Só tivemos autorização para desembarcar na Sicília a 24 de setembro. Ficámos num centro de acolhimento e comunicaram-nos que seríamos redistribuídos por vários países. Como não tinha amigos ou familiares na Europa, disse que iria para qualquer país que me aceitasse. Ficou decidido que 20 pessoas do nosso grupo viriam para Portugal.
Tivemos de esperar mais de um ano até que a delegação portuguesa nos foi buscar, a 7 de outubro de 2020. Segui para o Porto e fiquei alojado na Fundação Allamano, na Maia, que me ajudou na integração, com aulas de português, refeições e algum dinheiro.
Em abril de 2021, fui selecionado para um estágio de quatro meses na IKEA de Matosinhos. Quando terminou, eu e outro colega fomos convidados a ficar. Estou feliz por estar aqui. Tenho colegas generosos que me ajudam e me dão bons conselhos. Para o responsável da equipa, sou como um irmão mais novo.
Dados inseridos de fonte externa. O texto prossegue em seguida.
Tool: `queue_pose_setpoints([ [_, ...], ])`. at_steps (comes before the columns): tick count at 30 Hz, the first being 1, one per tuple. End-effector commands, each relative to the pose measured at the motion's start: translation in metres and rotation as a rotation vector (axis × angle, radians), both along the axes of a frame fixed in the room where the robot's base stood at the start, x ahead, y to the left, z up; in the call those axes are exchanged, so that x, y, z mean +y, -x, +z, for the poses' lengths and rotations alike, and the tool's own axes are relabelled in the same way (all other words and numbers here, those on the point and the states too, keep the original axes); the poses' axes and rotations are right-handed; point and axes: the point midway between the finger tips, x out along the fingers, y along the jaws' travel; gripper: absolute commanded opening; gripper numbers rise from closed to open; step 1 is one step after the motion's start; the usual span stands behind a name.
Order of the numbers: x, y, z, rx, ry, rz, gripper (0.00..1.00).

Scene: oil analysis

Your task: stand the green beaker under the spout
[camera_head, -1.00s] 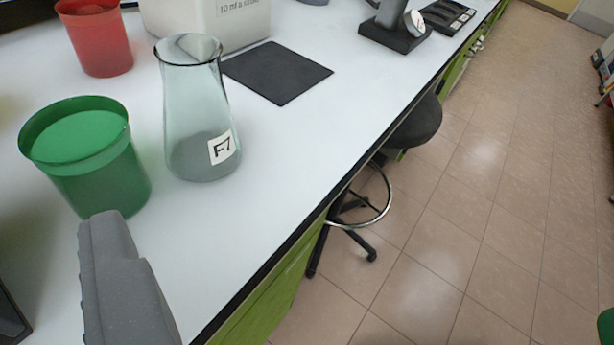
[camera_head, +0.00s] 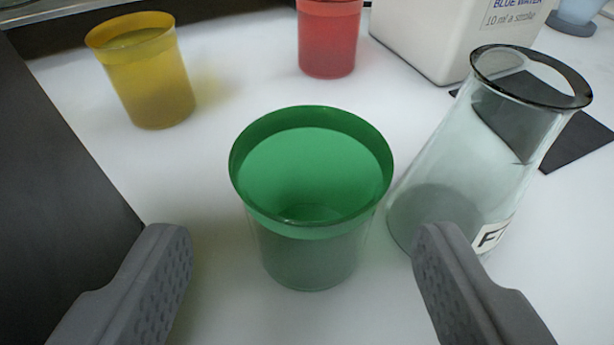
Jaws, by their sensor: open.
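The green beaker (camera_head: 312,245) stands upright on the white bench, in the middle of the view. It is see-through, with a wide open rim, and looks empty. My gripper (camera_head: 300,250) is open, with one grey finger low on the left and the other low on the right. The beaker is ahead of the gap between the fingers, and neither finger appears to grip it. The right fingertip overlaps the lower part of the flask in the picture; I cannot tell whether they touch. The spout cannot be made out by name in this view.
A glass flask (camera_head: 455,165) with a label stands close right of the beaker. A yellow beaker (camera_head: 150,85) and a red beaker (camera_head: 328,40) stand behind. A white container (camera_head: 425,35) labelled "BLUE WATER" and a dark mat (camera_head: 580,140) are back right. A dark panel (camera_head: 50,150) stands left.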

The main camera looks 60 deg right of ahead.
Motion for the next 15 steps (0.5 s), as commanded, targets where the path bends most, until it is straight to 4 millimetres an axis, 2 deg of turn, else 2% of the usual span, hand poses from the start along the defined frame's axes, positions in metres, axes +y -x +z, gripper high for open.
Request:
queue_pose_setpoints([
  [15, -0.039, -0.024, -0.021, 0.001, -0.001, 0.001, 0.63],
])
Mas agora não sei o que fazer. O protocolo celebrado com a Fundação Allamano permitia-me ficar 18 meses, o prazo acabou em abril e já vieram dizer que tenho de me ir embora. Vim com muita esperança. Queria ser livre, ser reconhecido legalmente por um país, mas agora na fundação garantem que não podem fazer nada.
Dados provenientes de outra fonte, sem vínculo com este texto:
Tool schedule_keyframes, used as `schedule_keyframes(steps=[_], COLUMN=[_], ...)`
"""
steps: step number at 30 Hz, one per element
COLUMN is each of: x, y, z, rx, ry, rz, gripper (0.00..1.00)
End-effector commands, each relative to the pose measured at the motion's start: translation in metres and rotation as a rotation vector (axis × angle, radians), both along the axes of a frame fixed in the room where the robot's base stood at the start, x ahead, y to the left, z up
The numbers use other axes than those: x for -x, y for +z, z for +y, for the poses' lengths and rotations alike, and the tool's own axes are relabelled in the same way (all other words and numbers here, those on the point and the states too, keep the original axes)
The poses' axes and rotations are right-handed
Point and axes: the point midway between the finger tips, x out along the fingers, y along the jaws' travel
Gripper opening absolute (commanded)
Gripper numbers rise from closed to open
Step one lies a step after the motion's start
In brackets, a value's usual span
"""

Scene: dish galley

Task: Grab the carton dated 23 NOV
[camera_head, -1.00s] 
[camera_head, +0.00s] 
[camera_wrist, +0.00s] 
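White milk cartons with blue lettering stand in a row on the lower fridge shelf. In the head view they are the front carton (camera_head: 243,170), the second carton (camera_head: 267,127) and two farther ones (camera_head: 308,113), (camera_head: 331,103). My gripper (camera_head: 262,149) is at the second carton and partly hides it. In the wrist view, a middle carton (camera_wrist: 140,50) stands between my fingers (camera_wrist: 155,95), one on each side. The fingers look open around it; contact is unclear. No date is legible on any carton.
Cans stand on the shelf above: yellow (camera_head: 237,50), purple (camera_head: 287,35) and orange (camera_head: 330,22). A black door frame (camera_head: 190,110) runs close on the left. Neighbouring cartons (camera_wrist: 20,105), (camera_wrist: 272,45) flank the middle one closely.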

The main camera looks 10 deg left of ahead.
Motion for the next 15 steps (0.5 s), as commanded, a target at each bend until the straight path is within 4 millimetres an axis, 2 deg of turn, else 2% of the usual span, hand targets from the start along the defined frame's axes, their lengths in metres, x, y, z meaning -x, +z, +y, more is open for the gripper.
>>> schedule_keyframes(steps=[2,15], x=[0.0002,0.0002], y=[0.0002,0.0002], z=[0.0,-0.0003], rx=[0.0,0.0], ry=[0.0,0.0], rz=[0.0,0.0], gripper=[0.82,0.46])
Até já me disseram que não devia ter vindo para Portugal. Um dos responsáveis disse mesmo: “Não sou o teu pai, não te disse para atravessares o mar e vir para a Europa sem documentos.” Uma pessoa a quem contei a minha história, as minhas coisas mais íntimas. Fiquei chocado e chorei, não sou uma mercadoria. A minha esperança é a IKEA, onde prometeram ajudar-me a arranjar casa, mas estou com medo, não sei como vou sobreviver. Só sei que quero integrar-me, já comecei a falar português, trabalho há um ano e pago os impostos como toda a gente. Quero ficar, mas ninguém me ouve, nem o SEF, ninguém. Há cinco anos que saí do Togo e continuo sem paz.